Rockchip Teases the Next Generation Flagship Processor RK3688 for On-Device Artificial Intelligence
With as-yet unannounced ARMv9.3 processor cores, a powerful GPU, and a 16 TOPS NPU, the RK3688 promises to be a real beast.
Rockchip is preparing to launch a new system-on-chip targeting the Artificial Intelligence of Things (AIoT) and machine learning (ML) at the edge: the Rockchip RK3688, which includes both a powerful graphics processor and a dedicated 16 tera-operations per second (TOPS) neural coprocessor.
"Next generation flagship processor RK3688," Rockchip writes, in translation, in a presentation slide teasing some technical details of the upcoming part, "for AIoT applications. Advanced processors: CPU ~250k DMIPS [Dhrystone Millions of Instructions Per Second], GPU >1 TGFLOPS [sic, likely Tera-Floating Point Operations Per Second], NPU ~16 TOPS."
The new part, brought to our attention by CNX Software, is designed to sit at the very top of Rockchip's line-up — though the company hasn't released full specifications, only highlights. The CPU cores, for example, are said to be based on Arm's ARMv9.3 architecture and be part of the Cortex-A7xx series — but at the time of writing Arm had only announced ARMv9.2 parts in that family. The number of cores, too, is not specified, and neither is their clock speed.
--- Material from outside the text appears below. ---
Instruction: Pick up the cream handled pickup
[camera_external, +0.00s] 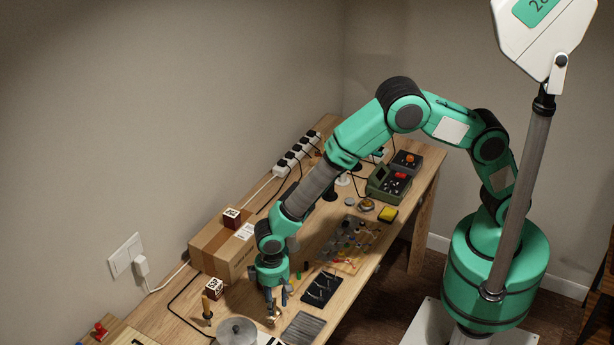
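My gripper (276,302) points down over the near part of the wooden workbench (158,318). Its two blue-grey fingers look spread apart, with a gap between them. A small tan-and-gold item (272,319) lies just below the fingertips. It may be the cream handled pickup, but it is too small and partly covered to tell. I cannot tell whether the fingers touch it. A small upright tool with a yellow-tan handle (206,304) stands to the left of my gripper.
A cardboard box (209,249) stands left behind my gripper. A round metal disc (237,332) is at the front left. A black tray (321,288) and a grey ribbed mat (303,327) lie to the right. A parts board (350,246) and green device (388,184) are farther back.
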What Rockchip has confirmed is that the CPU cores, however many there may be, will be joined by an unspecified graphics processor delivering more than one "TGFLOPS" of compute — a typo, most likely, for one tera-floating point operations per second (TFLOPS). A multi-core neural processing unit, again unspecified, will complete the trio of architectures, offering 16 tera-operations per second (TOPS) of INT8 precision compute for on-device artificial intelligence and machine learning workloads.
Interestingly, the slide suggests this same NPU, alongside a multi-core CPU supporting 256-bit vector operations, will be made available as a "large computing power coprocessor" with on-chip DRAM and the ability to create multi-chip accelerators to "multiply computing power expansion." As with the main system-on-chip announcement, though, details have not been disclosed.
The same slide also promises a mid-range part, an entry in the Rockchip RK35xx family — and for this the company has offered more details: two Arm Cortex-A72 cores running at 2GHz, six Cortex-A53 cores running at 1.8GHz, an Arm Mali-G310 graphics processor running at 800MHz, and a two-TOPS NPU.
Rockchip has yet to publish any information about the upcoming products on its site, but embedded computing specialist Radxa has already issued a statement pledging to use the RK3688 for a next-generation ROCK 6 single-board computer.